[Recorded robot episodes]
──────────────────────────────
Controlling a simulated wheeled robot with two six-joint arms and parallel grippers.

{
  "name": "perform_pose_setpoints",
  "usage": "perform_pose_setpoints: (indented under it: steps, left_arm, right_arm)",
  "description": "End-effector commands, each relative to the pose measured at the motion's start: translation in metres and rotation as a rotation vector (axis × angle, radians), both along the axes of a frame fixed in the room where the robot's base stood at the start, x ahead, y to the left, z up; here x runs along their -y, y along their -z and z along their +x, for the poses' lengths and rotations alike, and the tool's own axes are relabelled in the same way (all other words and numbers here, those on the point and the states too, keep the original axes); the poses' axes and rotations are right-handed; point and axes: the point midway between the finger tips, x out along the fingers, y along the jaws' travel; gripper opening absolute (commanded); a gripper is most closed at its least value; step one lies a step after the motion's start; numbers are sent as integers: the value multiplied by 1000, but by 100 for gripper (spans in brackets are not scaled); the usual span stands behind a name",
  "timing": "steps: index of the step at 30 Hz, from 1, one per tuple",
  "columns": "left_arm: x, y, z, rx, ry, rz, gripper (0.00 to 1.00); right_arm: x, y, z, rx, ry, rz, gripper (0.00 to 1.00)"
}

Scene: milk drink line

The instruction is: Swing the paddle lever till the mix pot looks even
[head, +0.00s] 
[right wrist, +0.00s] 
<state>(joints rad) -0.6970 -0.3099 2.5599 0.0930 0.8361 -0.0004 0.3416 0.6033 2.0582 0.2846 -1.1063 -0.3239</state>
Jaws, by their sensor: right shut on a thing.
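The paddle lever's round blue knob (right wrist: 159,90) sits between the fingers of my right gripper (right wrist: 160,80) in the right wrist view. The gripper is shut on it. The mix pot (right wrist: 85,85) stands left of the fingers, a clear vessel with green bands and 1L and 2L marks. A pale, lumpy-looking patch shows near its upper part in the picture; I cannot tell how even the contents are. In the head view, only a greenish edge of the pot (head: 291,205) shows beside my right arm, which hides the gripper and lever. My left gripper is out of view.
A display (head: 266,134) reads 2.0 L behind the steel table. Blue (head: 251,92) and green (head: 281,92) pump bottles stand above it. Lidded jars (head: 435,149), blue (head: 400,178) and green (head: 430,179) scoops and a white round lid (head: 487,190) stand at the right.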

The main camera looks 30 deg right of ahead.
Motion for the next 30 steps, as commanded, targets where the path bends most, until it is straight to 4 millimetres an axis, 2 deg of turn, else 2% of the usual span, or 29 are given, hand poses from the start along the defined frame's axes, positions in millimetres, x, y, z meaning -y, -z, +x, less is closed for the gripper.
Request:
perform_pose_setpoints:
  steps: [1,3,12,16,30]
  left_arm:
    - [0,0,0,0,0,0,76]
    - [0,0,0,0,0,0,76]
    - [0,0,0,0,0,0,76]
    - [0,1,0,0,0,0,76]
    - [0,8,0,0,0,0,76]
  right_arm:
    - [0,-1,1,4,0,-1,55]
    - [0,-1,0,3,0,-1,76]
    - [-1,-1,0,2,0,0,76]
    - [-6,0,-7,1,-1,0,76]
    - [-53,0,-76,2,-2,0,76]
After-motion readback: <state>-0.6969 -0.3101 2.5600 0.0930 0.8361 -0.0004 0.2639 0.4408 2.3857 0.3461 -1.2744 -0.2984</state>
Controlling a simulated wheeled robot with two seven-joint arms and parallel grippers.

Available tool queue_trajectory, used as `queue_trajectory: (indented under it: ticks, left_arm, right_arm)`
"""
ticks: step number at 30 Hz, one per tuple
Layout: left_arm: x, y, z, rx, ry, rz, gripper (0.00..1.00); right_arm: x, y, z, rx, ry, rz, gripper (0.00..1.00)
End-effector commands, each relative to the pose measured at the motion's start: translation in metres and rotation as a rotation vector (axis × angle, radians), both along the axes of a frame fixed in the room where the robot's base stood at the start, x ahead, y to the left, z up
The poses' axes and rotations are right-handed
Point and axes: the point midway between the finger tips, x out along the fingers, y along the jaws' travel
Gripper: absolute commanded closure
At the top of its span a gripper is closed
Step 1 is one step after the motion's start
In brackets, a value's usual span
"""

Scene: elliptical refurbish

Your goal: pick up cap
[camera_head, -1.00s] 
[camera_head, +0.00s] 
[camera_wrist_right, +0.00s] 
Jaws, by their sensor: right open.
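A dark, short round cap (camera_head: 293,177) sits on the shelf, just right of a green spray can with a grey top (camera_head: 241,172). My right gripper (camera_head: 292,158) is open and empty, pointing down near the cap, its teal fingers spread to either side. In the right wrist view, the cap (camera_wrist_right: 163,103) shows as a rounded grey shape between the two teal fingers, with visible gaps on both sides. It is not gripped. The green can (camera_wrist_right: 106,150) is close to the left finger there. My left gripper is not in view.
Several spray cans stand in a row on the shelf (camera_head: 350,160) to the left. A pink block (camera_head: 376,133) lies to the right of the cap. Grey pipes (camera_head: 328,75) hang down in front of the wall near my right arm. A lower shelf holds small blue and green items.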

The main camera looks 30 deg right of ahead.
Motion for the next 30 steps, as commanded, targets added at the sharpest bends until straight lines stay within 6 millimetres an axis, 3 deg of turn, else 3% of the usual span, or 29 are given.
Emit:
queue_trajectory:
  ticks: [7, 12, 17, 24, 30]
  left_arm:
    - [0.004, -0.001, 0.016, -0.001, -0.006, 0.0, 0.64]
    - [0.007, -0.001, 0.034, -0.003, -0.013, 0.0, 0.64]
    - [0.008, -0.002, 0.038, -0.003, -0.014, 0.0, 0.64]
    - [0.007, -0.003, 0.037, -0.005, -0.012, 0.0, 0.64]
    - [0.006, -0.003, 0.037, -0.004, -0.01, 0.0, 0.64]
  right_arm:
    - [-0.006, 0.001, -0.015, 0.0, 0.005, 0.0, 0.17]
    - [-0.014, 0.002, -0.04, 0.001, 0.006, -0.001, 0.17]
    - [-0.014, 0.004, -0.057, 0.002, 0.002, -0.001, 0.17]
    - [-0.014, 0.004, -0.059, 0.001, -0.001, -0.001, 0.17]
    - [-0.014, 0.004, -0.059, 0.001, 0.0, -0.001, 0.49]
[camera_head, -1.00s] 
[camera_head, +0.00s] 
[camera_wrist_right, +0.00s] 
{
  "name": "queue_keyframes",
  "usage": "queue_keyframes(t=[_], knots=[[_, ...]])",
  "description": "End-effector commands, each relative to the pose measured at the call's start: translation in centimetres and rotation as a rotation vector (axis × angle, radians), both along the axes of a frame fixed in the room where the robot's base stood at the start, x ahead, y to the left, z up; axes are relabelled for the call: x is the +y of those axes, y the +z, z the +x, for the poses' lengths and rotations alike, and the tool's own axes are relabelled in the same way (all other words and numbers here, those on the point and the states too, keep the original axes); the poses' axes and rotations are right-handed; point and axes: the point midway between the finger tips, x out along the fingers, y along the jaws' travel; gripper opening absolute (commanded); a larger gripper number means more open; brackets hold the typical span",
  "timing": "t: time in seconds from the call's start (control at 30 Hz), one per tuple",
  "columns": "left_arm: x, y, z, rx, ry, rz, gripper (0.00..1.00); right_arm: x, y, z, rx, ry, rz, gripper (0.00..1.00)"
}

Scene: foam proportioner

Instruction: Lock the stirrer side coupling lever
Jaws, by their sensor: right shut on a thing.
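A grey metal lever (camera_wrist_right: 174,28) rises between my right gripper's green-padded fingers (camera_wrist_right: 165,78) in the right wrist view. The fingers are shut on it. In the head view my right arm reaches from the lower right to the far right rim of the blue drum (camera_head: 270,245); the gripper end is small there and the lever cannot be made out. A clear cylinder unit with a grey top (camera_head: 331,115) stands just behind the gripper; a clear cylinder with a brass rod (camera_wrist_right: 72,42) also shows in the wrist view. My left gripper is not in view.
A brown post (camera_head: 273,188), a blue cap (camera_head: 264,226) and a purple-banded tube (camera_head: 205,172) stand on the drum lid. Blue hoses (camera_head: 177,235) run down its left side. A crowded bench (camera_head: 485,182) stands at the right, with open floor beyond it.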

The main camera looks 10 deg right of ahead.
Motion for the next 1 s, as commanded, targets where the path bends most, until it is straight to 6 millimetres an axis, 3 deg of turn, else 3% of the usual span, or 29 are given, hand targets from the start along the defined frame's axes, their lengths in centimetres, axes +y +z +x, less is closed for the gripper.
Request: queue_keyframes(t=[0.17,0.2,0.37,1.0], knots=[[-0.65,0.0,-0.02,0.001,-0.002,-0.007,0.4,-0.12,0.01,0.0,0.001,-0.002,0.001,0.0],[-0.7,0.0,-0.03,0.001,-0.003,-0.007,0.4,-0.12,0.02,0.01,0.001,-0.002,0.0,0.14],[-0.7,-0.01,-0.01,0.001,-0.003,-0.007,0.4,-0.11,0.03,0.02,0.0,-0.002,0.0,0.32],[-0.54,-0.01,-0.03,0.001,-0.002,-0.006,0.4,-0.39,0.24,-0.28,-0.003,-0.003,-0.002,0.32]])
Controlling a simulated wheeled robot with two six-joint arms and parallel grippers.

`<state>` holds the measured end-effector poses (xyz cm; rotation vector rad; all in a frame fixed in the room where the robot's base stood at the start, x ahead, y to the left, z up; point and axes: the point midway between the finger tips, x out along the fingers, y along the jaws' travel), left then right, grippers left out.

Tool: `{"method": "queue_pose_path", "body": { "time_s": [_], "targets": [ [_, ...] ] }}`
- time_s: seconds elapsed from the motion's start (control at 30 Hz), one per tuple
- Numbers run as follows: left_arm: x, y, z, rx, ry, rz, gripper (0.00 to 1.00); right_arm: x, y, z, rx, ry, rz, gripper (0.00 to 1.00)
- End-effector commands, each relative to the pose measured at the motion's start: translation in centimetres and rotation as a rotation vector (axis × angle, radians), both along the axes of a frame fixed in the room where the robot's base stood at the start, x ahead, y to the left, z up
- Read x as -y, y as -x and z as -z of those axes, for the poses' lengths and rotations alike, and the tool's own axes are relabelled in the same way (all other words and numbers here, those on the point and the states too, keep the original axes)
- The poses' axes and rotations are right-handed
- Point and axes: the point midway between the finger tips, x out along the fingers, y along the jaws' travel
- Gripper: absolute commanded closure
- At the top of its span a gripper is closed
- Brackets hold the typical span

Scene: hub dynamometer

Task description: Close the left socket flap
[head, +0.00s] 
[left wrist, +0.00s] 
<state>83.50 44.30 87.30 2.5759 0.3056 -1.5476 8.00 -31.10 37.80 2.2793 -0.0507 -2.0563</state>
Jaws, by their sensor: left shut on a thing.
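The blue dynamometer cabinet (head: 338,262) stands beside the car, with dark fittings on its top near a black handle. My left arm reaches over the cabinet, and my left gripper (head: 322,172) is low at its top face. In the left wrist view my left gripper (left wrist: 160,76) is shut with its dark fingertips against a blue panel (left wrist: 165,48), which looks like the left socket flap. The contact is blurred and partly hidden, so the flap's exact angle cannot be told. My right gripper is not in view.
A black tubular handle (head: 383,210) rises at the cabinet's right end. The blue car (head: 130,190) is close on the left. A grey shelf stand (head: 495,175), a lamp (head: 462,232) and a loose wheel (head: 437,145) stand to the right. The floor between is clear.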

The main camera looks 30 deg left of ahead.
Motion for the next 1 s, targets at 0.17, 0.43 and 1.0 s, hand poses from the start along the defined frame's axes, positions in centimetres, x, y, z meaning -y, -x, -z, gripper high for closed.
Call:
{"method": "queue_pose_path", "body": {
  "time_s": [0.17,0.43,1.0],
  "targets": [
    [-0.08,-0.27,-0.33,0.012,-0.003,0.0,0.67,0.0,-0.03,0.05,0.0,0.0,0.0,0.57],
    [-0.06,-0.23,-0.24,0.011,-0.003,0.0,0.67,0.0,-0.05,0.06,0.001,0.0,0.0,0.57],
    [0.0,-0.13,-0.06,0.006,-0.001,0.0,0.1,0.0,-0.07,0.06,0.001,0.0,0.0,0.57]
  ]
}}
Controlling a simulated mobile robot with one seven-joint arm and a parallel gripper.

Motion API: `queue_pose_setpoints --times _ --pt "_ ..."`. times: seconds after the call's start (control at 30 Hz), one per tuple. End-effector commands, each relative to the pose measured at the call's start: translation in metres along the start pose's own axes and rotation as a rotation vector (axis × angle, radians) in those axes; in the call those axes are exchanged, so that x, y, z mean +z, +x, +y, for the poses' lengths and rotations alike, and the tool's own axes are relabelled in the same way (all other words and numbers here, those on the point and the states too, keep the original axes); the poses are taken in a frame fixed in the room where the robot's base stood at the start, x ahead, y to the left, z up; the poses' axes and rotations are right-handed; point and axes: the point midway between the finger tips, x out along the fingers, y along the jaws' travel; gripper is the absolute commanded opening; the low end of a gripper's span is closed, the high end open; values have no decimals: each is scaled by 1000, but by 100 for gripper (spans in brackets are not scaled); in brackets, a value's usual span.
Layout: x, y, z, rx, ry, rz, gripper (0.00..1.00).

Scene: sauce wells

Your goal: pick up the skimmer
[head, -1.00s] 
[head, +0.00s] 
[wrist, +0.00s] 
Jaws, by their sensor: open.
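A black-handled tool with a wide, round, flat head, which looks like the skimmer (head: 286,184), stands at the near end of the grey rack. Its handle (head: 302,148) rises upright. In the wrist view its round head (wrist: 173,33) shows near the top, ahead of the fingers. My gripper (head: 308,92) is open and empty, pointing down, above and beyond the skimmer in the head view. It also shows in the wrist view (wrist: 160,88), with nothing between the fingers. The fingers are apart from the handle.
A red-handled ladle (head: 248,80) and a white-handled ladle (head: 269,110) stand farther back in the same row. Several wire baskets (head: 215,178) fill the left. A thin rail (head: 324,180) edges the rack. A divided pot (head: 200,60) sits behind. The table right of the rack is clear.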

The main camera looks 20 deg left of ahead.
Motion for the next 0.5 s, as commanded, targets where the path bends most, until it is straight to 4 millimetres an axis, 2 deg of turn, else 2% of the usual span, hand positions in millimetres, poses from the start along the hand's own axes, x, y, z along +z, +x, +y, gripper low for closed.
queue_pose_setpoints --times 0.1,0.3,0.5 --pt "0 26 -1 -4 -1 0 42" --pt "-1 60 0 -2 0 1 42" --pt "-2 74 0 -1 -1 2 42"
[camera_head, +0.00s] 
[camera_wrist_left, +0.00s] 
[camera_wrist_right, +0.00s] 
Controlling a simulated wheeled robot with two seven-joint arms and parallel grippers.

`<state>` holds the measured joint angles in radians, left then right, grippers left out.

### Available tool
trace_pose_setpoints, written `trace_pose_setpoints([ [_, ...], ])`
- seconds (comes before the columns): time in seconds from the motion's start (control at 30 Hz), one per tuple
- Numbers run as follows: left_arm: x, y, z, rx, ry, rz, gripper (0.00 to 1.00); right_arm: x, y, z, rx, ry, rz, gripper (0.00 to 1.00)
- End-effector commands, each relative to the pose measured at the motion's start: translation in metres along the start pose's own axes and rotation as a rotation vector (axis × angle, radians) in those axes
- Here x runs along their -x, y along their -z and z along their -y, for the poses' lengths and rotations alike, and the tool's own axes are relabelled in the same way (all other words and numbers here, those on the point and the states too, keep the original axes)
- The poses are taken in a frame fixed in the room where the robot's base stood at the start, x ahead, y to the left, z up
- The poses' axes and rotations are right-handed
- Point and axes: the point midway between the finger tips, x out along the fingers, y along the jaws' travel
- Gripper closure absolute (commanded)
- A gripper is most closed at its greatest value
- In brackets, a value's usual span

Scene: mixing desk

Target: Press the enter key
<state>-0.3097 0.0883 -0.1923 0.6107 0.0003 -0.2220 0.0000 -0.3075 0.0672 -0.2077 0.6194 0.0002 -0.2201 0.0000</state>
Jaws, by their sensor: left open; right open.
──────────────────────────────
• [INSTRUCTIONS TO FOLLOW] Check each line of the records for the word "pick" and extract those that contain it.

• [FINAL ANSWER]
Your goal: pick up cap
Your goal: pick up the skimmer

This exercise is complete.